After 12 hours of sitting down in a train, I arrive at Budapest. Budapest Keleti station, also known as the Central Station, is making me feel of a station in Legnica. Right as I get off the train bunch of smiling Hungarians surround me, repeating “taxi please?” over and over.

Keleti Central Station in Budapest

Despite having a heavy bag, filled with lots of Oficyna merchandise, I managed to get to the first floor of an old townhouse, where I was greeted by Julia. Julia was my host, assigned to me by the organizers of the event. She offered to show me around right away. The neighborhood was a labyrinth of rustical, small streets, with architecture style changing from building to building – but all of them looking a little old and worn out.

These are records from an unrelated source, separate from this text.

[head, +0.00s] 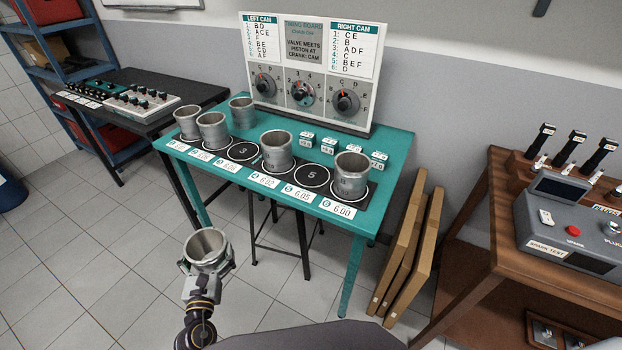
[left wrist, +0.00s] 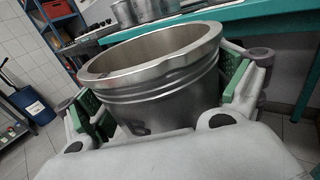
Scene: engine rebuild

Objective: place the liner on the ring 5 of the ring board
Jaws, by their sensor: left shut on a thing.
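My left gripper (head: 206,268) is shut on a grey metal liner (head: 207,245) and holds it upright in front of the teal table, lower than its top. In the left wrist view the liner (left wrist: 155,75) sits between the green-padded fingers, a dark letter like B on its side. The ring board (head: 242,151) on the table is a dark strip of numbered rings. Ring 5 (head: 311,176) is bare, and ring 3 (head: 242,151) is bare too. Other liners stand on the strip, one on ring 6 (head: 350,176) and one on ring 4 (head: 277,151). My right gripper is not in view.
Another liner (head: 242,113) stands at the table's back left. Small labelled boxes (head: 328,146) sit behind the rings. A timing board (head: 308,75) stands at the back. Brown panels (head: 408,255) lean by the table's right side. Floor in front is clear.

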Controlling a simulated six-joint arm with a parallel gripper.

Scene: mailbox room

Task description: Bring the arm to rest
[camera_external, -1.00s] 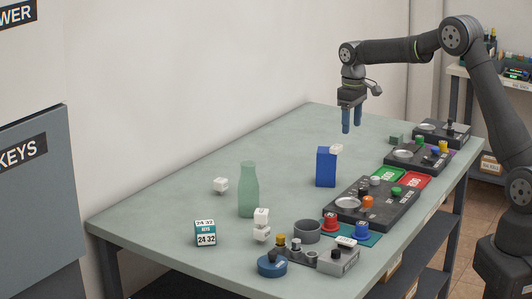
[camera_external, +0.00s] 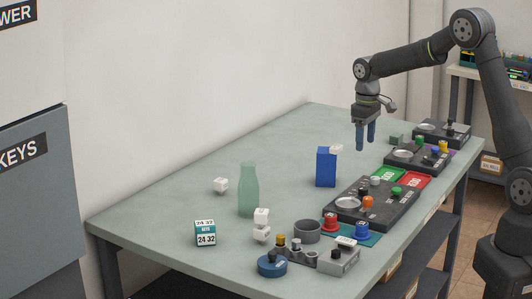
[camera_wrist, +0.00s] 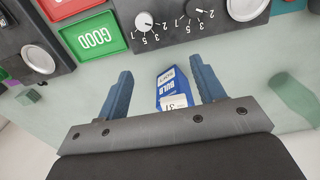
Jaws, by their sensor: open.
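My gripper (camera_external: 366,136) is open and empty, pointing down above the table (camera_external: 150,212) near its far end. Its two blue fingers also show in the wrist view (camera_wrist: 160,88), spread apart. A blue box (camera_external: 326,168) with a white cube (camera_external: 337,149) at its top stands on the table, left of and below my gripper. In the wrist view the blue box (camera_wrist: 172,84) appears between the fingers, but it is well beyond them and not held.
Dark control panels (camera_external: 376,204) with knobs line the table's right side, with green (camera_external: 389,174) and red (camera_external: 416,180) plates. The table's left far part is clear.

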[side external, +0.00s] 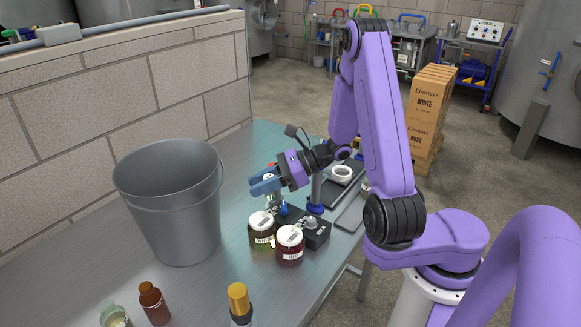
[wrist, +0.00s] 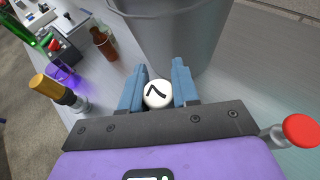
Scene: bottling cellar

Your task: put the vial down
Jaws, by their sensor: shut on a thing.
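My gripper (side external: 265,186) has blue fingers. In the wrist view, the fingers (wrist: 159,88) are shut on the vial, of which I see the round white top (wrist: 157,95) with a dark mark. Its body is hidden beneath the top in that view. In the side view the gripper is above the metal table (side external: 80,255), right of the grey bucket (side external: 190,215) and behind two jars. A small clear and blue shape shows under the fingers there. I cannot tell whether the vial touches anything below.
A green jar (side external: 262,236) and a dark red jar (side external: 289,252) with white lids stand close in front of the gripper. A black device (side external: 312,232) is beside them. An amber bottle (side external: 154,305) and a gold-capped bottle (side external: 240,307) stand at the front. Bare table lies between.

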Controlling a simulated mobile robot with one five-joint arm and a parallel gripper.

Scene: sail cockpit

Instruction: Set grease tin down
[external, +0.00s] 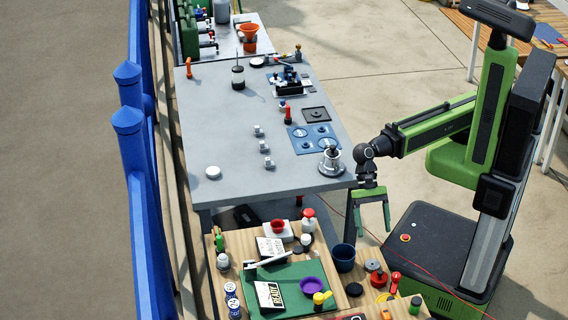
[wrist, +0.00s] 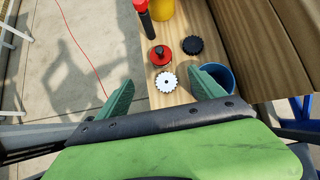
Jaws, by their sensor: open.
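My gripper (external: 371,228) is open and hangs pointing down over the right edge of the wooden bench. In the wrist view my gripper (wrist: 161,78) has its two green fingers wide apart with nothing held between them. A white toothed disc (wrist: 166,82) lies on the bench below, in line with the gap. No label marks a grease tin. A low round pale tin (external: 213,172) stands on the grey table's near left part and may be it, but I cannot tell for sure.
A dark blue cup (external: 343,257) stands beside my gripper. A red-knobbed piece (wrist: 161,55) and a black toothed disc (wrist: 190,45) lie near the white disc. The grey table (external: 240,140) has bare surface around the pale tin. A blue railing (external: 130,125) runs along the left.

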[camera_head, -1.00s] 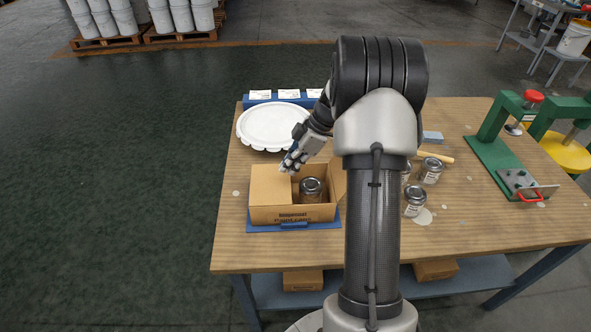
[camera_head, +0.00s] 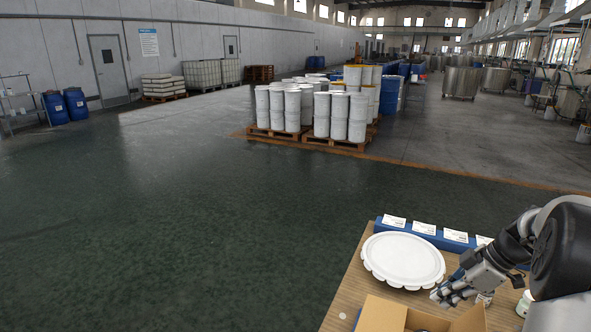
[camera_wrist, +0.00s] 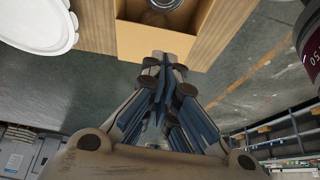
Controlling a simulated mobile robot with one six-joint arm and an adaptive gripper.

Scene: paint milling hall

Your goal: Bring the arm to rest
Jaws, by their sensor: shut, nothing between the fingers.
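My gripper (camera_head: 440,299) is in the lower right of the head view, just above and behind the open cardboard box (camera_head: 384,314). Its fingers are closed together with nothing between them. In the wrist view my gripper (camera_wrist: 165,62) points at the box (camera_wrist: 150,40), and a can (camera_wrist: 165,4) shows inside it. The bottom of the box is cut off in the head view. My arm is bent at the right edge and partly out of frame.
A white scalloped lid (camera_head: 403,260) lies on the wooden table (camera_head: 350,290) close to my gripper. A blue holder with white cards (camera_head: 424,228) stands along the table's back edge. The green floor left of the table is clear. White drums (camera_head: 340,117) stand on pallets farther back.

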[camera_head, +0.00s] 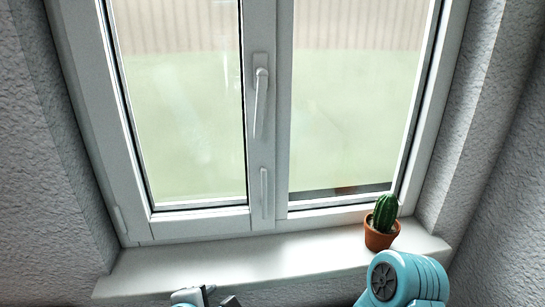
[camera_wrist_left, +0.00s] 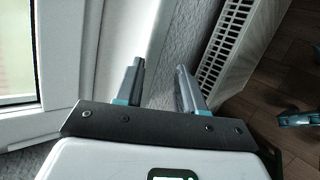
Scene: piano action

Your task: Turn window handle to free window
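The white window handle (camera_head: 260,100) sits on the middle frame post between two panes and hangs almost straight down. The double window (camera_head: 175,222) appears closed. My left gripper (camera_head: 219,298) is at the bottom edge of the head view, in front of the sill and well below the handle, not touching it. In the left wrist view my left gripper (camera_wrist_left: 160,80) has its two dark fingers apart with nothing between them. The handle does not show in the left wrist view. My right gripper is not in view.
A small cactus in a terracotta pot (camera_head: 381,236) stands on the right of the white sill (camera_head: 240,258). The rest of the sill is clear. A slim vertical grip (camera_head: 264,193) is below the handle. A radiator (camera_wrist_left: 232,40) and wooden floor (camera_wrist_left: 290,65) show in the left wrist view.

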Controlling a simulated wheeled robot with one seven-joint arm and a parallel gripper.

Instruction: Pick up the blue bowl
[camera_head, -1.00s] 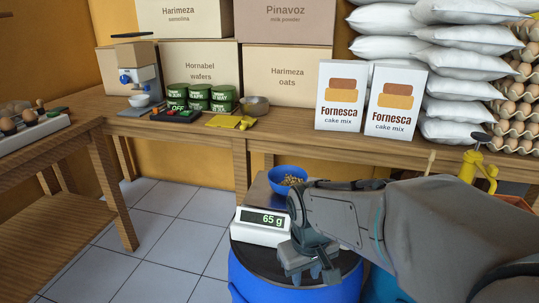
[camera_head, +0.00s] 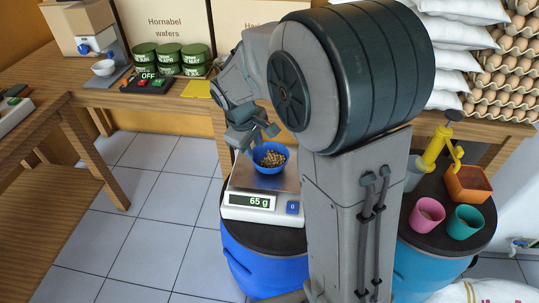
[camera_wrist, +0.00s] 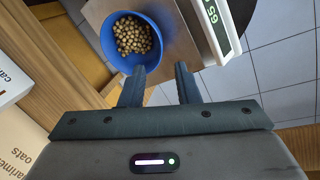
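The blue bowl (camera_head: 270,167) sits on the metal plate of a white scale (camera_head: 246,205) and holds small, round, tan pieces. The scale display reads 65 g. My gripper (camera_head: 257,141) is just behind and above the bowl in the head view, fingers spread. In the wrist view my gripper (camera_wrist: 160,82) shows two separate fingers with nothing between them. There the bowl (camera_wrist: 107,42) lies ahead and to the left, and the left finger overlaps its near rim. I cannot tell whether that finger touches the rim.
The scale stands on a dark-topped blue drum (camera_head: 262,270). To the right, a teal drum (camera_head: 412,262) carries a pink cup (camera_head: 427,216), a green cup (camera_head: 464,222) and an orange container (camera_head: 468,184). A wooden bench (camera_head: 70,88) with green tins (camera_head: 170,58) runs behind.

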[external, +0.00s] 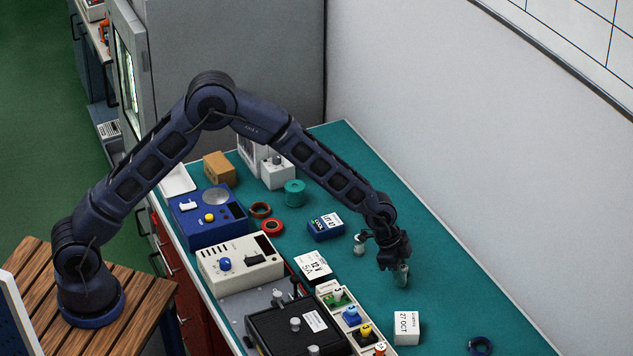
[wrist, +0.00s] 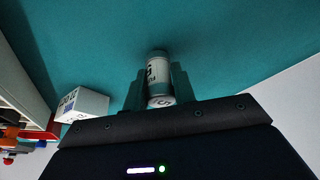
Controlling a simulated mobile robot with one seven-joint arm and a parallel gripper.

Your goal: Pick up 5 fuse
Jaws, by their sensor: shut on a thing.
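The 5 fuse (wrist: 158,68) is a small cylinder with a pale, grey-green body and a dark "5" marking. In the wrist view it stands between the two fingers of my gripper (wrist: 157,88), which are shut on it. In the external view my gripper (external: 400,268) points down over the green mat, with the fuse (external: 402,277) showing at its tips. I cannot tell whether the fuse touches the mat. Another small cylinder (external: 359,244) stands on the mat, just left of my gripper.
A white date box (external: 406,328) stands in front of my gripper; it also shows in the wrist view (wrist: 83,104). The mat (external: 450,290) is clear to the right.

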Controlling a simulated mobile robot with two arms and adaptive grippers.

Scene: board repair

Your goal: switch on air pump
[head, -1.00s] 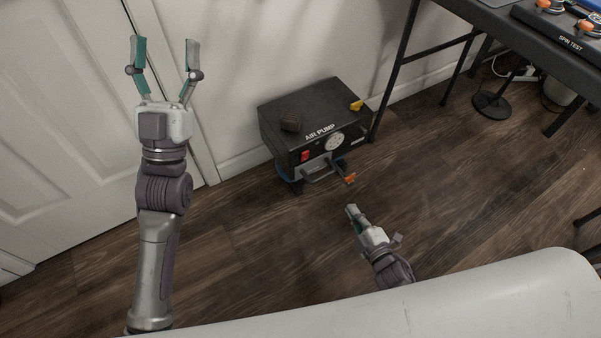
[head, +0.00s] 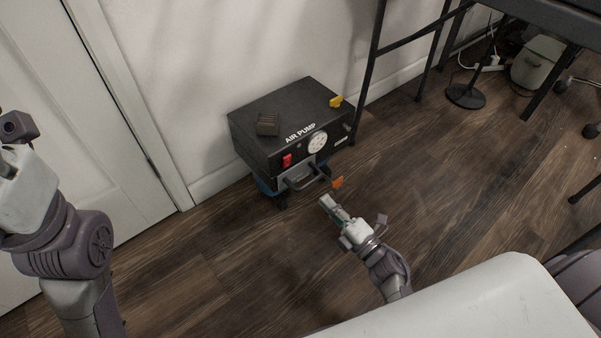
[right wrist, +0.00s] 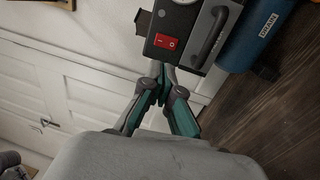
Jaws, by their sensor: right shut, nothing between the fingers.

In the evening an art show took place, that was also a form of inauguration for the upcoming festival. The event was built around the works of a Slovenian artist Zoran Pungerčar. “Unfaithful” was exhibited in a Kisuzem pub, with the help from a zine library Dobra Vaga and a center for urban culture, Kino Siska. Zoran’s exhibited works were quite abstract and minimalistic – he operates with a continuous line and simple shapes. Unfortunately, the whole art show was rather minimalistic – just around couple of works were hanging on a pubs walls.


But on the other hand, the networking part of the event was really fruitful. Majority of the festival guests were present, and I was able to talk with many different artists from all over Europe. I got to meet many artists and hear about many companies in the industry that I would never know about if not for that journey! Thanks, Oficyna, thanks Erasmus+!

Preparing for the Unfaithful Copy exhibition – organizers photo

Lets get it started!

The second day, it was time to start the preparations. We arrived first at the festival, ah that Polish punctuality! 

Beautiful stall of Oficyna on the foreign land

The festival took place in a club called Anker’t. This spot is a part of a Budapest trend of “ruin cafes” – locals that open within old, ruined buildings. That gives the place an atmosphere that is a mix of historical, marble buildings, as well as a typical squat feel. Despite the fact that there were a couple of floors, only the ground floor was occupied – and it looked like attempts of getting up on the stairs might end in an accident.


Majority of the festival grounds took part outside – the stalls were either hidden under a cafe-like folded parasols (like ours!) or inside a large room with a transparent roof, letting in lots of light inside.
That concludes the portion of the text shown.